So, I made this cake to take to a friends farewell party, his name is Brett Bacon.
Thus, this is a Bye Bye Bacon Cake. I thought it looked beautiful with the craggy, glistening pile of ginger praline piled high on the top... and then someone said the sliced figs looked like pickles. And now all I think about when I look at the picture above is pickles.
Well they aren't pickles, dickhead! They're figs. Last of the season figs that were quite disappointing to be honest, the floods have all but ruined this years crop, the colour of the flesh was dull and they were a little watery. Luckily the oven worked it's magic and turned them jammy, sticky and sweet. Just the way I like them.
This cake is a cross between a souffle and a cheesecake. It rises in the oven, almost to overflowing, and then subsides like a deflated balloon when you sit it on the counter to cool. The crumb (if you can call it a crumb) is luscious and soft with a slip of lemon and a few drops of orange blossom water. The ginger praline, another way to use up the rest of the bag of crystallized ginger you have in your pantry, gives it a kick and a mouthful of crunch that such a delicate cake should always keep in its back pocket. The last shards of praline were picked up to be sucked on in between slurps of beer, in the most lady-like way possible of course.
In the last couple of weeks I have booked tickets to the USA for a two week holiday in September with one of my best friends. We're heading to LA, San Fran and NYC and I can't wait! I want to go now! We have also all decided to go on a camping trip for Easter, three hours down the coast on the beach.

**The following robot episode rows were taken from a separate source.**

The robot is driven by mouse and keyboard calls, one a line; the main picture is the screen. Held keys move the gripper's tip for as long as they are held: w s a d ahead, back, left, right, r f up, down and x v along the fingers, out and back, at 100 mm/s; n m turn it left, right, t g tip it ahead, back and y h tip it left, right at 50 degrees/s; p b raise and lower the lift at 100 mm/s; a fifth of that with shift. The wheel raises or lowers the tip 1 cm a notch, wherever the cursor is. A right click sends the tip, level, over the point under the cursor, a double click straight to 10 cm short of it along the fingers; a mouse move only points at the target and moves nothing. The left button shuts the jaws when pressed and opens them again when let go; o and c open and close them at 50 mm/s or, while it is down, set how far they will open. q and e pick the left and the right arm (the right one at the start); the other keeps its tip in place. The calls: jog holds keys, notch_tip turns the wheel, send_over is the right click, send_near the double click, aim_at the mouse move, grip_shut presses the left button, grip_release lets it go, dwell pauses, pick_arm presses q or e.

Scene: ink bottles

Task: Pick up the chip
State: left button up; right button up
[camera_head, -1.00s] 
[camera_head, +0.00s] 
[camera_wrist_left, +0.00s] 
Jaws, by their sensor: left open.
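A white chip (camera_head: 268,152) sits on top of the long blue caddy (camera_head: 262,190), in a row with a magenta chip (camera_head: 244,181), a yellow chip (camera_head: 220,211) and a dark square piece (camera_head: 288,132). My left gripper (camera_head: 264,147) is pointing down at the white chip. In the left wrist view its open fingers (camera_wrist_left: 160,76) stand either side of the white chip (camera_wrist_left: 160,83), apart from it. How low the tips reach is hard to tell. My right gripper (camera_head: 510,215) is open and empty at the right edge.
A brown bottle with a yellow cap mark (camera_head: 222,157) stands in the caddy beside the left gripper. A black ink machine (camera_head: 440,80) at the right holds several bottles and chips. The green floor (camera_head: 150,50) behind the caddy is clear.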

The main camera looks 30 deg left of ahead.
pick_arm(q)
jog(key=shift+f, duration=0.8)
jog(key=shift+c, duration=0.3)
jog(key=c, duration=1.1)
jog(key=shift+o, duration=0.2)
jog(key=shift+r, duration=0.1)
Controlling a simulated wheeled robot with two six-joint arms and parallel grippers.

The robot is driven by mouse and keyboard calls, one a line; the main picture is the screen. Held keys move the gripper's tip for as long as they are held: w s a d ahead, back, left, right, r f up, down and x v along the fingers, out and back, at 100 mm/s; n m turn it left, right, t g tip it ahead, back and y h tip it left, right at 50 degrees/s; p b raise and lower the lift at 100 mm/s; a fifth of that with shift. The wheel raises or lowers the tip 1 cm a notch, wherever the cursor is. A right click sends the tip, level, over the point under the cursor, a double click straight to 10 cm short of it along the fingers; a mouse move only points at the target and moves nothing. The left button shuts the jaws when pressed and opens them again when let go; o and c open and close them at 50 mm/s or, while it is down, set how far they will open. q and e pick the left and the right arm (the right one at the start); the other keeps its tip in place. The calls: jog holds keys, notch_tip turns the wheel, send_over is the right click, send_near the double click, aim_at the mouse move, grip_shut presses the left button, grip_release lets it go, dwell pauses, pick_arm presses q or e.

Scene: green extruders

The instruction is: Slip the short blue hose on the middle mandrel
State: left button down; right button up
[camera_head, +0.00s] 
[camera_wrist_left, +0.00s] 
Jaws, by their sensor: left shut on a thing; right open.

All I want to do is catch a big slippery fish and cook it over a driftwood fire, it must be the cave woman in me, the same cave woman who is calmly excited about Autumnal cooking; lamb shanks and beef cheek ragu.
I'm putting away the popsicle moulds and dusting off the stew pots.
Turkish Yogurt Cake with Figs and Ginger Praline
adapted from Claudia Roden's Arabesque
I added the orange blossom water and the figs to the recipe, I figured I might as well go all the way with the Turkish theme and it really worked. If you can find better quality figs than the ones I used, they might be nice fresh, quartered and piled up on top with the praline. If you can't find figs at all, this cake would also be lovely with stewed rhubarb. The praline was a lightbulb idea that I kind of made up, i think it would also work if you added the ginger to the sugar while it is boiling on the stove, they might melt into the mixture really nicely. If you try it let me know how it goes!
4 large eggs, separated
1/2 cup caster sugar
3 tablespoons plain flour, sifted
1 2/3 cups full fat Greek yogurt (half fat is too watery)
grated zest of 1 unwaxed lemon
juice of one lemon
1 1/2 teaspoons orange blossom water (available from health food shops)
3 fresh figs (I used green but use black too if you can find them) sliced from the top down
3/4 cup caster sugar
1/4 cup water
3 tablespoons finely chopped candied ginger
Preheat the oven to 180 degrees C.
Cream the egg yolks with the caster sugar in a large bowl using an electric mixer until light and fluffy. Add the flour and mix until combined. Add the yogurt, lemon zest and juice and mix until combined. Add orange blossom water, taste, and add more if necessary. Mix well.
Whisk egg whites using electric beaters in a clean dry bowl until stiff peaks form. Gently fold into yogurt mixture until combined. Take care not to over-mix as all the air will leave the whites.
Grease a 9 inch spring-form cake tin with butter, and line the bottom with parchment. Pour mixture into the cake tin and arrange the fig slices on top. Bake cake in the oven for 45-60 minutes or until the top is browned. The cake will rise like a souffle but will subside when removed from the oven. Let cool while you make the praline.
For the praline, spread the chopped candied ginger on a parchment-lined baking sheet. Combine sugar and water in a small saucepan over medium to high heat. Do not stir the mixture, but brush down the sides with a pastry brush dipped in water to stop the sugar crystallizing. Boil the sugar for about 8 minutes or until the sugar turns a light caramel colour. Be careful not to let it get too dark as it can burn very easily. Pour caramel in a pool over the chopped ginger. Let the praline completely cool until hard. Using your hands, crack up the praline into shards and arrange in the middle of the cooled cake.
Serve at room temperature. Best on day of baking.